C’è stato un momento preciso in cui la parola “riformismo” è stata sdoganata ed è entrata nel linguaggio corrente della politica italiana. Prima di allora era una parola “proibita”. Almeno nell’ambito della sinistra comunista, che è stata per molto tempo la sinistra “dominante” in Italia. Ma anche i socialisti la usavano con parsimonia. Retaggio di una storia di cui oggi pochi conservano il ricordo e che affonda le sue origini negli anni che precedono e seguono la prima guerra mondiale, quando – come del resto accade ancora oggi – la sinistra europea si spaccò, e nacquero all’interno della Seconda internazionale due schieramenti contrapposti tra chi era a favore al conflitto e chi vi si opponeva. Uno scontro insanabile, che diede vita alla Terza internazionale, che di lì a poco obbligò alla rottura in ogni Paese tra socialdemocratici e comunisti, cosa che accadde puntualmente in Italia con la scissione e la nascita nel 1921 del PCI. Per decenni il termine “riformista” fu associato alla socialdemocrazia, a quei drammatici anni che condussero al fascismo e al nazismo, e una gran parte del movimento dei lavoratori lo usò per identificare i “traditori” al servizio del capitalismo, e quindi fu bandito dal loro linguaggio comune.

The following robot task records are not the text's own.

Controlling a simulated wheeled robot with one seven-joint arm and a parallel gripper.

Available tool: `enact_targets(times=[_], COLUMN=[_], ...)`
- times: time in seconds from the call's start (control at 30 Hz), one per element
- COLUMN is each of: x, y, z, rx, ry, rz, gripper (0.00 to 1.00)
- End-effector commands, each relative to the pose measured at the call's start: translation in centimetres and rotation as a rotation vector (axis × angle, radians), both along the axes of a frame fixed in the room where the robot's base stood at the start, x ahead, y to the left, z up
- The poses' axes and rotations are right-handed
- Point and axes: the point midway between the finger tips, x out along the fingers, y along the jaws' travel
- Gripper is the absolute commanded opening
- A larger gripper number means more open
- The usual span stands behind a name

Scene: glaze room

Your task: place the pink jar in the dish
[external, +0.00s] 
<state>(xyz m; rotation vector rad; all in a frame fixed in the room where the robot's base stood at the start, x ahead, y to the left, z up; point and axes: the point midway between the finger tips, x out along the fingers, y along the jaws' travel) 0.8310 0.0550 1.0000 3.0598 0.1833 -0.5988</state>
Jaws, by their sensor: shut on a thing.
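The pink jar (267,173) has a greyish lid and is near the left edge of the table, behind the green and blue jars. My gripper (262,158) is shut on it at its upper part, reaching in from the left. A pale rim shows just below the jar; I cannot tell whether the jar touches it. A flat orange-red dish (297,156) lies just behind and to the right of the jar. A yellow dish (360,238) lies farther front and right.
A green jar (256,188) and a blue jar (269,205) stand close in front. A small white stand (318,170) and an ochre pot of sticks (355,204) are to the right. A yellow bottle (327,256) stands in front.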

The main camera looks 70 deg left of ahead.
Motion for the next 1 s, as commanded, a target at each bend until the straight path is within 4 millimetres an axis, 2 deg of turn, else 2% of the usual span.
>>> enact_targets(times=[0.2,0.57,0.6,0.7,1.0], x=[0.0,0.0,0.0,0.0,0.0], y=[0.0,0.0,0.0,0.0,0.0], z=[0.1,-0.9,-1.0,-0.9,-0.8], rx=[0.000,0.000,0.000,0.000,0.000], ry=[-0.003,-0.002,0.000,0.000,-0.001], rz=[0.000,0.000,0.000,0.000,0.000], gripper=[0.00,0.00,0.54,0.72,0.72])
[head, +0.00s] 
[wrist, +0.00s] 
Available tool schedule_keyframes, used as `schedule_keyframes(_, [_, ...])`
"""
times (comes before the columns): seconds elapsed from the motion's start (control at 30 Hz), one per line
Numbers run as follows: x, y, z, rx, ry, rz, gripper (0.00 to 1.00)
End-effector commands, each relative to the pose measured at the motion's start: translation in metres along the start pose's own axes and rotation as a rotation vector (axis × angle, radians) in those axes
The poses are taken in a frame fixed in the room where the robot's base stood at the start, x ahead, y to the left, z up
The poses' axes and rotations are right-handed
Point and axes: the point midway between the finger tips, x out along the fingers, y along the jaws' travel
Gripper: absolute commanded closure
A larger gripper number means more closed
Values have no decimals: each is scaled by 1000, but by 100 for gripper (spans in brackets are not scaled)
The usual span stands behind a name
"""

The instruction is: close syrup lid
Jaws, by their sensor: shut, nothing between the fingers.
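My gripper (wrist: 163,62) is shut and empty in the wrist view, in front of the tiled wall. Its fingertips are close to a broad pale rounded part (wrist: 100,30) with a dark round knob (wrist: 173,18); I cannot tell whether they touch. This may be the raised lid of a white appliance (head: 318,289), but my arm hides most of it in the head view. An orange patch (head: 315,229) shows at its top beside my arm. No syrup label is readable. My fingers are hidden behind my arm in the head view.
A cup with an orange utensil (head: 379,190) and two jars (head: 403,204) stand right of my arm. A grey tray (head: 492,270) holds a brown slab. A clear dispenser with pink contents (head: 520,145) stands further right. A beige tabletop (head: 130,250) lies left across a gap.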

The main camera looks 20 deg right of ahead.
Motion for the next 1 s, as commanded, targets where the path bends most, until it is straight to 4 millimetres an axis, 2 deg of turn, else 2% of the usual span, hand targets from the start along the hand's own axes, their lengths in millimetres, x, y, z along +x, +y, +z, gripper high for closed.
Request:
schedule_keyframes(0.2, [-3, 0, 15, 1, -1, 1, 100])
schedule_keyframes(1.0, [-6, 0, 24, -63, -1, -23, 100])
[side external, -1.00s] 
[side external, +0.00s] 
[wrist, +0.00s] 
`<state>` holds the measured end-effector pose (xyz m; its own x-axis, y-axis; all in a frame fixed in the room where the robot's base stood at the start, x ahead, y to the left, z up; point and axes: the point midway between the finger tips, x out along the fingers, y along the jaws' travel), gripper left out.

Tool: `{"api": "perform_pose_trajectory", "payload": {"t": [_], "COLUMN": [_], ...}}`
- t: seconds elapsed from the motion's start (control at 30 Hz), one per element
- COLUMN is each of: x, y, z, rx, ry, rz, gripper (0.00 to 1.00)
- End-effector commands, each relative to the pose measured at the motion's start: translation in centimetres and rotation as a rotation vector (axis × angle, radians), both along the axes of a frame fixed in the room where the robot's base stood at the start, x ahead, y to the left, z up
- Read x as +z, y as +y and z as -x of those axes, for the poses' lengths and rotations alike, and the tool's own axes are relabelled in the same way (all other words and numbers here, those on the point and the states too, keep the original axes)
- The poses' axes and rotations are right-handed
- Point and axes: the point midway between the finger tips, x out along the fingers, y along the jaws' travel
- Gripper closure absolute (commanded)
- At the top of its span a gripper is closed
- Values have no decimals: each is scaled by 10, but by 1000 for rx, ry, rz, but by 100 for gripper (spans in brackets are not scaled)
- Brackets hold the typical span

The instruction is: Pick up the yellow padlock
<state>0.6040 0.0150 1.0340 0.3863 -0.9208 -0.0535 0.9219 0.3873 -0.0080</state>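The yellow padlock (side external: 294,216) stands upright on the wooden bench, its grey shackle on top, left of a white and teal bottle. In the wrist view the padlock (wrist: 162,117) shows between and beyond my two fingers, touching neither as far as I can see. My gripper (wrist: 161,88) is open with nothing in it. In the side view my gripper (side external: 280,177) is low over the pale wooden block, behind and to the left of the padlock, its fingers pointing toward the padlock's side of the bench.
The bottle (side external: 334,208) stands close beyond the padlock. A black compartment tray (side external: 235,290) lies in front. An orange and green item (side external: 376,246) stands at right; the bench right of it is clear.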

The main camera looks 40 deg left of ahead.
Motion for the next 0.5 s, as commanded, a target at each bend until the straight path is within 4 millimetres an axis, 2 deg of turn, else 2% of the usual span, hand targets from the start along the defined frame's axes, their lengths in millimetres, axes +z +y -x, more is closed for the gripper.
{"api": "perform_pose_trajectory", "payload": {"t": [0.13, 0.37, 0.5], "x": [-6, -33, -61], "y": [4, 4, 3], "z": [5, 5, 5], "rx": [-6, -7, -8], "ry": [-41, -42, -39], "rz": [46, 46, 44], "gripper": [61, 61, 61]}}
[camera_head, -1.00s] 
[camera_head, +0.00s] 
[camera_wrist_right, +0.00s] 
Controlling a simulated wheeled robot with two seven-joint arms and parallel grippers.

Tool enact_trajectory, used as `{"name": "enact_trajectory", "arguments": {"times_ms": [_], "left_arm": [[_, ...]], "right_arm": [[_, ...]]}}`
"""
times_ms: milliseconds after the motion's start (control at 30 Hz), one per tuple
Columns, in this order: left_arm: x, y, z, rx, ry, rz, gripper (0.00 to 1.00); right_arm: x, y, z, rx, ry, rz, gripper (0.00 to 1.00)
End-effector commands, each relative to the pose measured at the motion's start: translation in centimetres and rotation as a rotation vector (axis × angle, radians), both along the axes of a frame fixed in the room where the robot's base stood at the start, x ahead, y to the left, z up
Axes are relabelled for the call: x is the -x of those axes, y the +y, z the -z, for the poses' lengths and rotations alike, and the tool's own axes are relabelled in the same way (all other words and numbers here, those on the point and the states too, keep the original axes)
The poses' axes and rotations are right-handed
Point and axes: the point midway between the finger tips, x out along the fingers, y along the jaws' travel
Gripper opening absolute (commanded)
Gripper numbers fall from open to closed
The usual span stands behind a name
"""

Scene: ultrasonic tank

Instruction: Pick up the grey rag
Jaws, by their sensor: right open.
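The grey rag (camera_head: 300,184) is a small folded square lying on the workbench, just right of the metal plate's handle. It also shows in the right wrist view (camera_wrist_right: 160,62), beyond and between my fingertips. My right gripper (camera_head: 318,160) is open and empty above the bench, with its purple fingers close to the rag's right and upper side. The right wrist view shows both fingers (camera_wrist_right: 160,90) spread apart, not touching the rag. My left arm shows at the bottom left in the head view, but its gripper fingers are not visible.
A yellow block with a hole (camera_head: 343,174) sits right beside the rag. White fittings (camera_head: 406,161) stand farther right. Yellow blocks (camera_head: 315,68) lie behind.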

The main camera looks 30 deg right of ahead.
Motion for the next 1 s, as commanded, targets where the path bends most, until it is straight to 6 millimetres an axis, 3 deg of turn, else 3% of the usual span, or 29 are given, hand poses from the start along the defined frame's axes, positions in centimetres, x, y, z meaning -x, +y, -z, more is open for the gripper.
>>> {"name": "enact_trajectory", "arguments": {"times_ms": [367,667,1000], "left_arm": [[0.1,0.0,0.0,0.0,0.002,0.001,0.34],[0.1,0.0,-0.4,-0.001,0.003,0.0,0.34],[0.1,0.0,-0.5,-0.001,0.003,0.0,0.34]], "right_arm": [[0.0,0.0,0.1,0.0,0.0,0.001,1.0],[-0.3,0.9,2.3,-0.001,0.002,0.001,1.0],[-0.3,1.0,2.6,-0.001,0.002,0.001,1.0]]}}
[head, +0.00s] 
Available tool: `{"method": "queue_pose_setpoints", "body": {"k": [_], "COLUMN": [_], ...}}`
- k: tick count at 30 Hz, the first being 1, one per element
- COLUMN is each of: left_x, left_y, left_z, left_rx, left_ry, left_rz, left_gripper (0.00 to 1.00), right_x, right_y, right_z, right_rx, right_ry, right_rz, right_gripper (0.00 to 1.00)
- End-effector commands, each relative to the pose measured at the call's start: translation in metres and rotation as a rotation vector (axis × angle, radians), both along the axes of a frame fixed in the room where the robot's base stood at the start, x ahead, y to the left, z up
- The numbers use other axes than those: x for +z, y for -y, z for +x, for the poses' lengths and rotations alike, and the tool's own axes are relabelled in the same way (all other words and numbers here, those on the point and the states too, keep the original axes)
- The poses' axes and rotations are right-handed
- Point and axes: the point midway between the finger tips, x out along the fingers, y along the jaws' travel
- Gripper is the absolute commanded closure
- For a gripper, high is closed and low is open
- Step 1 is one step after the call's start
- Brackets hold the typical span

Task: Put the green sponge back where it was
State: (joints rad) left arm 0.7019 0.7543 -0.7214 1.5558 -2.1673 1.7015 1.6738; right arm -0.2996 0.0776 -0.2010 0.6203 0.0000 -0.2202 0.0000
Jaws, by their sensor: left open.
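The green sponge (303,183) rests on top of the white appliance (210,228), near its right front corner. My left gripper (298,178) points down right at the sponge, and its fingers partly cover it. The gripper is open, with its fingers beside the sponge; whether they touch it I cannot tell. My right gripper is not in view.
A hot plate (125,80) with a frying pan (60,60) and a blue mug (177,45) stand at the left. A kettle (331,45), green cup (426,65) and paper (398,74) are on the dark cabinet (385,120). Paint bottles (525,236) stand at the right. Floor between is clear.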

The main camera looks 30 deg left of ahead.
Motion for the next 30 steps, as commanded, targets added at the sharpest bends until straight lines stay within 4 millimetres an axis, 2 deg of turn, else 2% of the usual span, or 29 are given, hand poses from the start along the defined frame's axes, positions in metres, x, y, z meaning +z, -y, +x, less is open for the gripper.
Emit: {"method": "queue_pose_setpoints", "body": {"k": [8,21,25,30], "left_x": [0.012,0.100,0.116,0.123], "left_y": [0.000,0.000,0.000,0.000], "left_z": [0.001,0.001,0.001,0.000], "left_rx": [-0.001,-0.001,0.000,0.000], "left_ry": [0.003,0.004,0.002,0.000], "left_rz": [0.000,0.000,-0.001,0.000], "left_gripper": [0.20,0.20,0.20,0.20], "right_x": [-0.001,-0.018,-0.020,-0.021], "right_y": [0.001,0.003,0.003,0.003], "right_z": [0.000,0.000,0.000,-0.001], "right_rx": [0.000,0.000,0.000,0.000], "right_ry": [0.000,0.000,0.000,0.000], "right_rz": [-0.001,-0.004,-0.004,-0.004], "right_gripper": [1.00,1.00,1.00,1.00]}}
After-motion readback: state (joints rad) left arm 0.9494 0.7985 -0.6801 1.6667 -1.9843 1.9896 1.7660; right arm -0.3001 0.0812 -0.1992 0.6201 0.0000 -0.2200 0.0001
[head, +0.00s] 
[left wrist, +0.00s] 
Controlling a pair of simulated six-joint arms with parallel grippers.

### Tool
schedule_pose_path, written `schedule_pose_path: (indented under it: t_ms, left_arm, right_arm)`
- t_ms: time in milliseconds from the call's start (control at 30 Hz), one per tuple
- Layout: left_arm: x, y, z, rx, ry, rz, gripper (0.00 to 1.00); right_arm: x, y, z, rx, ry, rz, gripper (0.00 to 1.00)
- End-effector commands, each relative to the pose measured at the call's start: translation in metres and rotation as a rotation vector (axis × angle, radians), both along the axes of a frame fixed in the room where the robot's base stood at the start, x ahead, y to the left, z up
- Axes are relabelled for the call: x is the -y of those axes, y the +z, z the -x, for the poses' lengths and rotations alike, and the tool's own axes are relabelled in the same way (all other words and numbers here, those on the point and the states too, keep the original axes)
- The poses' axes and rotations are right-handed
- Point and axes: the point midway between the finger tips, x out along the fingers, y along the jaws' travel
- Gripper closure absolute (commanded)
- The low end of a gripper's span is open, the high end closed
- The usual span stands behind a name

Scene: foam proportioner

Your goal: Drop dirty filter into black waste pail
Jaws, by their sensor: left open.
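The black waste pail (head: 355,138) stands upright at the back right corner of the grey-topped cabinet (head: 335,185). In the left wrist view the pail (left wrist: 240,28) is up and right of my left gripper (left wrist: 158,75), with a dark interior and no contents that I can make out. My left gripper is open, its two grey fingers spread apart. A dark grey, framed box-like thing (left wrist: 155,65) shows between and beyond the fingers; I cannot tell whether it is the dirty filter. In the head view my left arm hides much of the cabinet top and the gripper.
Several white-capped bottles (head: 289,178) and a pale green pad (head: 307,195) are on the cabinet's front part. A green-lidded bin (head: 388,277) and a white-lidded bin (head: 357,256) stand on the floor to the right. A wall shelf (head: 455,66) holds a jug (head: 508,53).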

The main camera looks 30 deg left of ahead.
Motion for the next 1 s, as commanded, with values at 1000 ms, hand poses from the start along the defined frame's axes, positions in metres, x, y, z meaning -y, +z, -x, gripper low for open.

Nel secondo dopoguerra era molto in voga il termine “riformatore”, che voleva dire perseguire il programma socialista attraverso le “riforme” e la democrazia, ma senza abbandonare i principi e i valori del socialismo. Le riforme e il voto erano mezzi “democratici” per costruire la società socialista. “Riformatore” era usato volutamente in polemica con il termine “riformista”, declassato a sinonimo di “socialdemocratico”, che nonostante quello che si pensi oggi era considerato da molti – a quasi 50 anni dalla scissione – ancora come un insulto.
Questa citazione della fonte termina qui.